(Records of robot episodes)
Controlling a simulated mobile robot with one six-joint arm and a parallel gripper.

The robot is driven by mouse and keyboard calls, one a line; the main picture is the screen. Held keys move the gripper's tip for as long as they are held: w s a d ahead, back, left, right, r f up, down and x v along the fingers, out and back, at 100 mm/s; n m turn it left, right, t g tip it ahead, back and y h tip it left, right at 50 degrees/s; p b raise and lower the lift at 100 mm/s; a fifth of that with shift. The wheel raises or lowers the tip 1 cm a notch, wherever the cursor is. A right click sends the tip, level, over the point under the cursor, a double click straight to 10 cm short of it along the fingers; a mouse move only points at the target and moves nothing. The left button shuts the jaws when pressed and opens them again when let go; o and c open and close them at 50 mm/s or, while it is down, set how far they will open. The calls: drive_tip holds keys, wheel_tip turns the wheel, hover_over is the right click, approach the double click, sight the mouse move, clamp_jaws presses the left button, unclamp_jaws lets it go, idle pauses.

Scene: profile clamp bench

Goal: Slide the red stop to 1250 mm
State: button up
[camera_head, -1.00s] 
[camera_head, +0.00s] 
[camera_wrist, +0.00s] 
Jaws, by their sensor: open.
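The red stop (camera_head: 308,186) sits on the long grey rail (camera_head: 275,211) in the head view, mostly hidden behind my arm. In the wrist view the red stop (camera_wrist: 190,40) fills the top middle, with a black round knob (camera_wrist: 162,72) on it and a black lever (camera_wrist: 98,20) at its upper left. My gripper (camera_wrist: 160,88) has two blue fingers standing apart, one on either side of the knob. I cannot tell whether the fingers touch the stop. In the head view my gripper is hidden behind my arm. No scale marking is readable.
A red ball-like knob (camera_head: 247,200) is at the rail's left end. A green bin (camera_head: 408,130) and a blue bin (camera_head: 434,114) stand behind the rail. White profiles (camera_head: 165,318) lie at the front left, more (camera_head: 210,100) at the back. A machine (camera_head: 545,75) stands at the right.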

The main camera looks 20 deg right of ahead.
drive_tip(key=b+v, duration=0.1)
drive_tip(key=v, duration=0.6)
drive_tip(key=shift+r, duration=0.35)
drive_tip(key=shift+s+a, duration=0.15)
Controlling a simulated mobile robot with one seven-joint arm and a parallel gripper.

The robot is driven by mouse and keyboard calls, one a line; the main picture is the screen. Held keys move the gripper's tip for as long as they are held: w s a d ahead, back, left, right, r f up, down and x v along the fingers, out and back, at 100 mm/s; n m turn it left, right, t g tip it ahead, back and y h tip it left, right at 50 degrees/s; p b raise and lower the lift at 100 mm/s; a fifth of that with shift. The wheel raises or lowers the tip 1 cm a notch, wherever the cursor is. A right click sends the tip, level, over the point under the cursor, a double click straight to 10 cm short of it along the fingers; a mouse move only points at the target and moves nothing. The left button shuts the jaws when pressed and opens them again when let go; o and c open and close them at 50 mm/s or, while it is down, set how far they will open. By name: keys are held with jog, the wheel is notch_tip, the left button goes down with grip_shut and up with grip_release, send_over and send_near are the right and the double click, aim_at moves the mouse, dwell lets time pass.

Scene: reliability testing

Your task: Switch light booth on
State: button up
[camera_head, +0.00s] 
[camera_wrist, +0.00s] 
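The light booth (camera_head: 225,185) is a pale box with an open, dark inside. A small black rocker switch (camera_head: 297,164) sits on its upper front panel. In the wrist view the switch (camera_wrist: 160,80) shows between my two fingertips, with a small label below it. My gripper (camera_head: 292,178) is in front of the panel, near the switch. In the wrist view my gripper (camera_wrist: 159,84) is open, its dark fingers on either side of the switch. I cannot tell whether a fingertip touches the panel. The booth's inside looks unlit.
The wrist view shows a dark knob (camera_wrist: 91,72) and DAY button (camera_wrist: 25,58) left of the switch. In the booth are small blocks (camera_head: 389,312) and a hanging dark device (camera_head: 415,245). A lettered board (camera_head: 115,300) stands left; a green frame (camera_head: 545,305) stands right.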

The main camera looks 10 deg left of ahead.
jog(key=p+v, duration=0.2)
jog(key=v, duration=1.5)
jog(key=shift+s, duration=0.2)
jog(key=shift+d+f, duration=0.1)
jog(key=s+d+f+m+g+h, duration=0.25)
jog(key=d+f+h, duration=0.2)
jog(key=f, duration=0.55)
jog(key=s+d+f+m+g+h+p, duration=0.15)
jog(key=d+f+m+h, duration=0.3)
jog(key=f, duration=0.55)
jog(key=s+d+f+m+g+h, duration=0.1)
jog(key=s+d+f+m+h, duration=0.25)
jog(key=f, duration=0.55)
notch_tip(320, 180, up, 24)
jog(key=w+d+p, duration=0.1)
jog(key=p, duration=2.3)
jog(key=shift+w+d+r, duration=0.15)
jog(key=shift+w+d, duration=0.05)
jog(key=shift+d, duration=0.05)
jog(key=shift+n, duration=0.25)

* Short problem: Repeat all of the records above exactly as they appear.

* The completed task:
Controlling a simulated mobile robot with one six-joint arm and a parallel gripper.

The robot is driven by mouse and keyboard calls, one a line; the main picture is the screen. Held keys move the gripper's tip for as long as they are held: w s a d ahead, back, left, right, r f up, down and x v along the fingers, out and back, at 100 mm/s; n m turn it left, right, t g tip it ahead, back and y h tip it left, right at 50 degrees/s; p b raise and lower the lift at 100 mm/s; a fifth of that with shift. The wheel raises or lowers the tip 1 cm a notch, wherever the cursor is. A right click sends the tip, level, over the point under the cursor, a double click straight to 10 cm short of it along the fingers; a mouse move only points at the target and moves nothing. The left button shuts the jaws when pressed and opens them again when let go; o and c open and close them at 50 mm/s or, while it is down, set how far they will open. The calls: drive_tip holds keys, wheel_tip turns the wheel, hover_over is the right click, approach the double click, sight the mouse move, clamp_jaws presses the left button, unclamp_jaws lets it go, idle pauses.

Scene: profile clamp bench

Goal: Slide the red stop to 1250 mm
State: button up
[camera_head, -1.00s] 
[camera_head, +0.00s] 
[camera_wrist, +0.00s] 
Jaws, by their sensor: open.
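The red stop (camera_head: 308,186) sits on the long grey rail (camera_head: 275,211) in the head view, mostly hidden behind my arm. In the wrist view the red stop (camera_wrist: 190,40) fills the top middle, with a black round knob (camera_wrist: 162,72) on it and a black lever (camera_wrist: 98,20) at its upper left. My gripper (camera_wrist: 160,88) has two blue fingers standing apart, one on either side of the knob. I cannot tell whether the fingers touch the stop. In the head view my gripper is hidden behind my arm. No scale marking is readable.
A red ball-like knob (camera_head: 247,200) is at the rail's left end. A green bin (camera_head: 408,130) and a blue bin (camera_head: 434,114) stand behind the rail. White profiles (camera_head: 165,318) lie at the front left, more (camera_head: 210,100) at the back. A machine (camera_head: 545,75) stands at the right.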

The main camera looks 20 deg right of ahead.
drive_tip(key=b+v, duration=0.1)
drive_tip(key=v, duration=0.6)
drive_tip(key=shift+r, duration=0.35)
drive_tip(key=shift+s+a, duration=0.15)
Controlling a simulated mobile robot with one seven-joint arm and a parallel gripper.

The robot is driven by mouse and keyboard calls, one a line; the main picture is the screen. Held keys move the gripper's tip for as long as they are held: w s a d ahead, back, left, right, r f up, down and x v along the fingers, out and back, at 100 mm/s; n m turn it left, right, t g tip it ahead, back and y h tip it left, right at 50 degrees/s; p b raise and lower the lift at 100 mm/s; a fifth of that with shift. The wheel raises or lowers the tip 1 cm a notch, wherever the cursor is. A right click sends the tip, level, over the point under the cursor, a double click straight to 10 cm short of it along the fingers; a mouse move only points at the target and moves nothing. The left button shuts the jaws when pressed and opens them again when let go; o and c open and close them at 50 mm/s or, while it is down, set how far they will open. By name: keys are held with jog, the wheel is notch_tip, the left button goes down with grip_shut and up with grip_release, send_over and send_near are the right and the double click, aim_at moves the mouse, dwell lets time pass.

Scene: reliability testing

Your task: Switch light booth on
State: button up
[camera_head, +0.00s] 
[camera_wrist, +0.00s] 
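The light booth (camera_head: 225,185) is a pale box with an open, dark inside. A small black rocker switch (camera_head: 297,164) sits on its upper front panel. In the wrist view the switch (camera_wrist: 160,80) shows between my two fingertips, with a small label below it. My gripper (camera_head: 292,178) is in front of the panel, near the switch. In the wrist view my gripper (camera_wrist: 159,84) is open, its dark fingers on either side of the switch. I cannot tell whether a fingertip touches the panel. The booth's inside looks unlit.
The wrist view shows a dark knob (camera_wrist: 91,72) and DAY button (camera_wrist: 25,58) left of the switch. In the booth are small blocks (camera_head: 389,312) and a hanging dark device (camera_head: 415,245). A lettered board (camera_head: 115,300) stands left; a green frame (camera_head: 545,305) stands right.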

The main camera looks 10 deg left of ahead.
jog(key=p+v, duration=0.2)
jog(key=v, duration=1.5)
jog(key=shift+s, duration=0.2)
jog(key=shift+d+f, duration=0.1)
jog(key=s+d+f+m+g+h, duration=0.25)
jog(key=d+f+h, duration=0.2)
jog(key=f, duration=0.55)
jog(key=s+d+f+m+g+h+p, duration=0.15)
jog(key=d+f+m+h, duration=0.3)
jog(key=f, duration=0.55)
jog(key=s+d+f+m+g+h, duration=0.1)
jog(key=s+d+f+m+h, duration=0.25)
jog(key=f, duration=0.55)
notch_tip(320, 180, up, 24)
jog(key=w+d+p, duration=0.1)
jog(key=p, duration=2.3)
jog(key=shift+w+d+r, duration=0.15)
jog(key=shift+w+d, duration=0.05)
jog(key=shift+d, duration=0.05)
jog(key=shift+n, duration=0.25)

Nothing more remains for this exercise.